These quests are supposed to be a framework for new GMs to build upon. Contributors should keep this in mind.
At the top of your post, please remember to list the difficulty/level of the quest (beginner, medium and advanced). With beginner quests also having an opportunity to gather the new party together at the start. Furthermore, list the genre of the quest.
Finally, effort should be put into contributions. Meme posts, troll posts or anything low effort are not wanted and won't be accepted.
I hope contributors find this fun, and new GMs find this useful ^_^
22 days ago / edited 19 days ago
Yep, this would help other players alot!
22 days ago
===The Vampire of Crowtail Moor===
[Beginner], [Medieval Fantasy]
Background: The village of Crowtail borders a great moor. This tiny settlement is often overlooked by travellers, however the villagers don't complain; they seem to be wary of outsiders. However, word has been sent out that people have been vanishing from the village at night; and the Village Head is looking for someone to investigate. For a sum of gold, of course.
- The party arrives at the village gates (The gate-wood or gate-stone mat can be used here) as a wagon drops them off. The party should have some time to get to know each other, it should be established that they are all there for the same reason, and the know that.
- A guard at the gates calls to the party, asking them to state their intent. If they say that they are there for the quest, the guard should direct them to the village head.
- (the village mat can be used here. place markers to denote relevant buildings, such as tavern or blacksmith) The village head meets the party in the village itself (for flavour, a marker denoting an abandoned building can be placed). They explain the situation to the party, about how people have been vanishing at night.
- The party can now discuss amongst themselves and the Village Head how they want to investigate. For new GMs, it is important to let the players make their own decision, but don't be afraid to have the Village Head make suggestions.
- The party can now go ahead with their plan. if they decide to question people in town:
>- The Tavern is run by the owners wife, she mentions that he was taken a few days ago. The GM can decide how he was taken, but snatched out of their bedroom window, or vanished while on a nighttime stroll might be good options.
>- The Blacksmiths daughter has been taken last night. He is distraught, and refuses to work until she is found. As the GM, you can decide between having the daughter actually kidnapped, or presenting the party with a series of clues to investigate, leading them to find the daughter in the basement of an abandoned house; having fallen in the previous afternoon.

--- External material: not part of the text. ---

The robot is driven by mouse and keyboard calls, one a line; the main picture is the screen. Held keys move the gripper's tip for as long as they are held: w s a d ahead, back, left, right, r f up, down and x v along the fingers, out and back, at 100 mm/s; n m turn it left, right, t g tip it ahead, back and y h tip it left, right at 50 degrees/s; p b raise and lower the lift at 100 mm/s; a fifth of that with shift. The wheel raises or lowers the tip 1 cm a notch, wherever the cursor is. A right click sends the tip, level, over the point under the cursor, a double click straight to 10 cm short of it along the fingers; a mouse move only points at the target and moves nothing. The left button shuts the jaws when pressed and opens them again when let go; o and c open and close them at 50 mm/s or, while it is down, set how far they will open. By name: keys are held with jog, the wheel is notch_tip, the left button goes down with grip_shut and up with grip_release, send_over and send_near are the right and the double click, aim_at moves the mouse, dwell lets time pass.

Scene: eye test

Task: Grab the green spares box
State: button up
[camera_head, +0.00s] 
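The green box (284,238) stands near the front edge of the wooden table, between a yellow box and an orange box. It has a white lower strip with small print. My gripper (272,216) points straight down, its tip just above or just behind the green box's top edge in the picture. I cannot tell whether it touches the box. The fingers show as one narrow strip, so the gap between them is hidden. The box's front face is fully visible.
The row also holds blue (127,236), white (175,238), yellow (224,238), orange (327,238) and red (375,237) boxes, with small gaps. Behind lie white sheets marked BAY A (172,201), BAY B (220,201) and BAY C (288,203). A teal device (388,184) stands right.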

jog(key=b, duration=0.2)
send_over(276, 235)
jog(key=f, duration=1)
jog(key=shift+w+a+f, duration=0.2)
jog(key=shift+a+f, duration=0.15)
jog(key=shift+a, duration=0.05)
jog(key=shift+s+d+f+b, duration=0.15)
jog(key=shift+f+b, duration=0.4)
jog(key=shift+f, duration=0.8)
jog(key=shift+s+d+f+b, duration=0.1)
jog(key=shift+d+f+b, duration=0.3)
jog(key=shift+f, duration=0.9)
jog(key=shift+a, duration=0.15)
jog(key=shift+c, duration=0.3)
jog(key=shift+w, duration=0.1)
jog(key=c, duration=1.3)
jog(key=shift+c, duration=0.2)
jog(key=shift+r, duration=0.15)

>- As the GM you can improvise and make up other stories and clues for the party to learn from other miscellaneous townsfolk
- After the party is finished investigating, nightfall comes. The Village Head advises the party to stay inside, at the local tavern.
- Have the party make a senses check (vision specifically). If there is a hard success from a party member, mention that they catch glimpses of some lights far out in the moor. But it is hard to tell what they are, and they vanish quickly.
- As the GM, you can let the party decide what they want to do. Head to the tavern? Stay out in the village for a patrol? If they elect to go out onto the moor, have multiple villagers warn them of the danger of the moor at night. If they still want to head out into the moor, do a mystery dice roll of three dice as they leave:
>- 0 stars: the party is ambushed by a pack of goblins on the moors. After the encounter, mention that it maybe wise to return to the village.
>- 1 star: have the party perform a dexterity check. any who fail end up stuck in a bog that they need to get out of before they sink.
>- 2 stars: the party comes across the fresh corpse of a wolf, it seems to have been killed by something big. The party would hear a noise, and the GM should mention that it would be best for them to return to the village (If they do not, the party has an encounter with a low-level troll and two or three goblins)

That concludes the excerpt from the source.